I Realized it Wasn't Working
At the beginning of 2018 I set new goals for my blog, social media, and new works. Some of those have been successful, and others... Well, not all ideas can be good ones, right? Especially now that my army of part-time jobs is in full swing, my priorities have shifted out of necessity. Now that we're 1/3 of the way into 2018, I'd like to share what I'm learning about what's working well for me, what's working not-so-well and how I'm going to change my blog schedule.
First: I'm glad I wrote down my goals for the year, even the ones I haven't come close to accomplishing, because it's made it easy to measure what was successful. I definitely recommend it.
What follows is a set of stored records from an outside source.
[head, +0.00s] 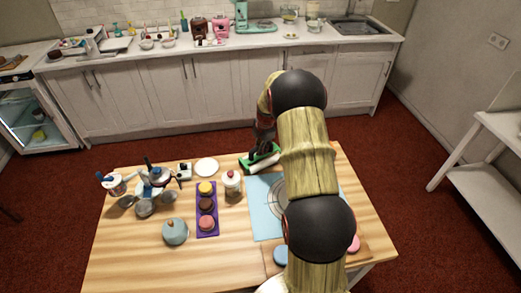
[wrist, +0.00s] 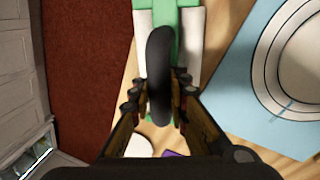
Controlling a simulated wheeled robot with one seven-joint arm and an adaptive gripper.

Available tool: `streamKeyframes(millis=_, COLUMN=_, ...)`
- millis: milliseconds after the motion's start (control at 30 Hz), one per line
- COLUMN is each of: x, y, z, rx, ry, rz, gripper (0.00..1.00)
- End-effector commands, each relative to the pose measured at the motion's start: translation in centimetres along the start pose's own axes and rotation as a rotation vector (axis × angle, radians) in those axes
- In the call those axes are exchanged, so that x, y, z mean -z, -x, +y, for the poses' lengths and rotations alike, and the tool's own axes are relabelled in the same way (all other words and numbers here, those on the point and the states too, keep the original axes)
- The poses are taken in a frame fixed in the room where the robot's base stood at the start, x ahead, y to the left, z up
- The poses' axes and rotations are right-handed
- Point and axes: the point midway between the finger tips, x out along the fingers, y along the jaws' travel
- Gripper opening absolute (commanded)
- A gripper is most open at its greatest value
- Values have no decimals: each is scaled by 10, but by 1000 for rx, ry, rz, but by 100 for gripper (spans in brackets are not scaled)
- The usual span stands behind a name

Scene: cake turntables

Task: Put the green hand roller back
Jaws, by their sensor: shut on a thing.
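The green hand roller (head: 262,155) is at the far edge of the wooden table, left of my arm in the head view. In the wrist view its green body (wrist: 166,14) with white sides lies beneath my gripper, and its black handle (wrist: 159,50) stands up between the fingers. My gripper (wrist: 159,95) is shut on the handle, with one finger on each side. In the head view my gripper (head: 264,137) is above the roller, and my arm hides part of that area. I cannot tell whether the roller touches the table.
A blue mat (head: 262,215) with a round turntable (head: 280,190) lies right of the roller, partly behind my arm. A lidded jar (head: 232,183), a white plate (head: 206,166) and a purple tray (head: 208,230) stand to the left. Bare wood shows at the front left.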

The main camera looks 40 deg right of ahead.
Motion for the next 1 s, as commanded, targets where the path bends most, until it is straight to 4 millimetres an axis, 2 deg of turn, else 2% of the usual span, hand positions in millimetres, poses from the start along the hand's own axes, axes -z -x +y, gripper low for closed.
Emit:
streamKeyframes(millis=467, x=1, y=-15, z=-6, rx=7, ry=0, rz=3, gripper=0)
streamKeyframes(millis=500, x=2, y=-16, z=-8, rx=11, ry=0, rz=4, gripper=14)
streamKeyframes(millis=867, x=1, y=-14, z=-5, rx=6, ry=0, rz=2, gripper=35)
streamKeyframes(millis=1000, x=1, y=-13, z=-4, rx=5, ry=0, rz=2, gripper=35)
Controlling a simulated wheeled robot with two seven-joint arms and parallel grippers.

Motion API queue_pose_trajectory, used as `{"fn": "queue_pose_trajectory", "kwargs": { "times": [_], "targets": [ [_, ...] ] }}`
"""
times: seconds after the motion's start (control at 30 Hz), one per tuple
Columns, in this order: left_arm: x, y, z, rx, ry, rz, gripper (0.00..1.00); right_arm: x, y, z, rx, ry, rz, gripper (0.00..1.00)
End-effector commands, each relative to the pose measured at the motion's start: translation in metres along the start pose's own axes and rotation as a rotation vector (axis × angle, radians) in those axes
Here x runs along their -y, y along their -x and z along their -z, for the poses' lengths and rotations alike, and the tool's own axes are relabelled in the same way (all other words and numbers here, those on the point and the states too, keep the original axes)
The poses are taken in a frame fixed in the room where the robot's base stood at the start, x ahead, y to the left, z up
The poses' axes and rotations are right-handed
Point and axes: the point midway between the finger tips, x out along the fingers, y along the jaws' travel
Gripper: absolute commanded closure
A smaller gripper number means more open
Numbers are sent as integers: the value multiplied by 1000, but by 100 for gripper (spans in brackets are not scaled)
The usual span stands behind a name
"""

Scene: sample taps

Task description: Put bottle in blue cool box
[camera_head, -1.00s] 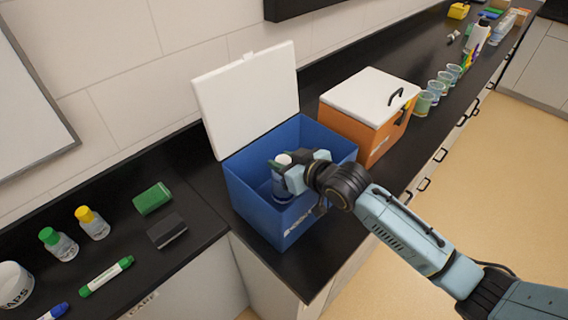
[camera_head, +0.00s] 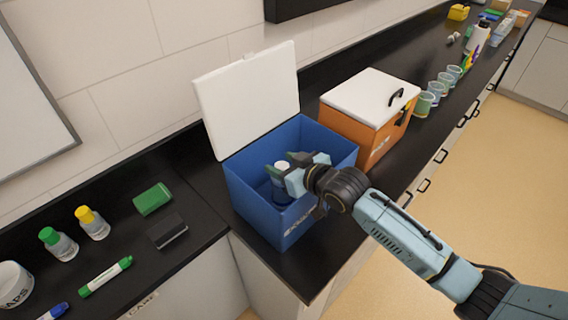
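The blue cool box (camera_head: 262,212) stands on the black counter with its white lid (camera_head: 248,98) raised. A bottle (camera_head: 281,183) with a pale cap and dark blue body is upright inside the box; its base is hidden by the front wall. My right gripper (camera_head: 297,168) is over the box opening, its fingers spread apart around the bottle's top. It looks open, with part of the bottle behind the near finger. My left gripper is not in view.
An orange box (camera_head: 366,132) with a closed white lid stands right of the blue box. Beakers (camera_head: 423,103) line the counter beyond. Small bottles (camera_head: 93,223), a green block (camera_head: 152,198), a dark block (camera_head: 167,231) and markers (camera_head: 106,277) lie at left.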

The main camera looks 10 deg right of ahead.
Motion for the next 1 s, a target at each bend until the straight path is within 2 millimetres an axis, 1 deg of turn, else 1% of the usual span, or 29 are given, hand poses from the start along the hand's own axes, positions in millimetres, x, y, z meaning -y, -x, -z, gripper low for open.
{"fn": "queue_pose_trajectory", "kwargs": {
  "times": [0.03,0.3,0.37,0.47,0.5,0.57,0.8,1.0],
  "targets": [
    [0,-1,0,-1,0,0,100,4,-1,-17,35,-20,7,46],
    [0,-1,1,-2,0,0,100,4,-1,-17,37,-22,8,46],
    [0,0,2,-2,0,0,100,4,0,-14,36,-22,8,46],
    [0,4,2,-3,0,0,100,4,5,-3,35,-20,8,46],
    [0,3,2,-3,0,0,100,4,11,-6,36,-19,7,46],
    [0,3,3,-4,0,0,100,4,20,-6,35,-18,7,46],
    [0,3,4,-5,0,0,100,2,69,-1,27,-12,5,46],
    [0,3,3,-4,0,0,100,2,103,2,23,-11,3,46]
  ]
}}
Several of my goals had to do with how often I wanted to post and what type of content. At the beginning of the year I was trying to write something along the lines of an "On my Desk Now" every week and Throwback Thursdays and Feature Fridays on alternating weeks. That's 2 posts every week, or a whopping 8 posts a month. It probably goes without saying why that wasn't sustainable.
Featuring other artists is something that's still important to me because it reflects learning from and developing my art community both near and far, and I think it's important to continue reflecting on how other artists influence what I do. I'm going to make my Feature Friday posts more structured and interview-like so that it's easier for you to "get to know" new artists. I'm also definitely not going to post them as often--maybe once a month. Either way, I'll be sharing more of my favorite artists with you soon, and I can't wait for you to meet them.
On the other end of the spectrum, I realized that posting sneak peeks isn't as important here anymore because I want to save those as rewards for my Patreon supporters instead. Similarly, live streaming fell by the wayside almost immediately. Half of the problem is that so much of the work I've been doing has been secret, either because it's for an exclusive Patreon release or because it's a commission. The other half of the problem is that it always feels awkward and unnatural to me. Both with posts about what I'm currently working on and live casts seemed like the type of thing I was "supposed" to post, the type of artist I thought I was supposed to be, but it didn't actually work well for me. I don't feel the slightest like I failed, only relieved that I don't have to keep straining to do something that doesn't feel like a good use of my time.
Instead, I'm going to move in a different direction.
A recent conversation with a fellow artist reminded me how much more interesting and important storytelling is. It's strange that I've been having such a hard time with that, especially considering I thought of myself primarily as a writer for years. I'm still finding my voice, and I so appreciate your patience while I try new things. I think so much of my difficulty telling stories about why I make what I make springs from the same self esteem trouble that nearly stopped me from becoming an artist in the first place. I don't want to suggest that I have low self-esteem as a general rule, but it took me a long time to get over the idea that I didn't have permission or credentials to be a "real" artist. Clearly I'm still unpacking some of that. I'm excited to see if I can't learn where that comes from and undo some of it in the process of telling some of these stories. My new goal is to post stories about my practice once or twice a month on Wednesdays, maybe with an extra one sprinkled in here and there on occasion.
In the next few weeks I'll be cooking up stories about my mother's art and how it's influenced me, why I hop around between so many completely different projects, and what types of self-care I practice to keep myself from fusing to my desk horror movie-style.
Thanks for joining along for the ride!
Did you set any goals for 2018? How are they developing and changing?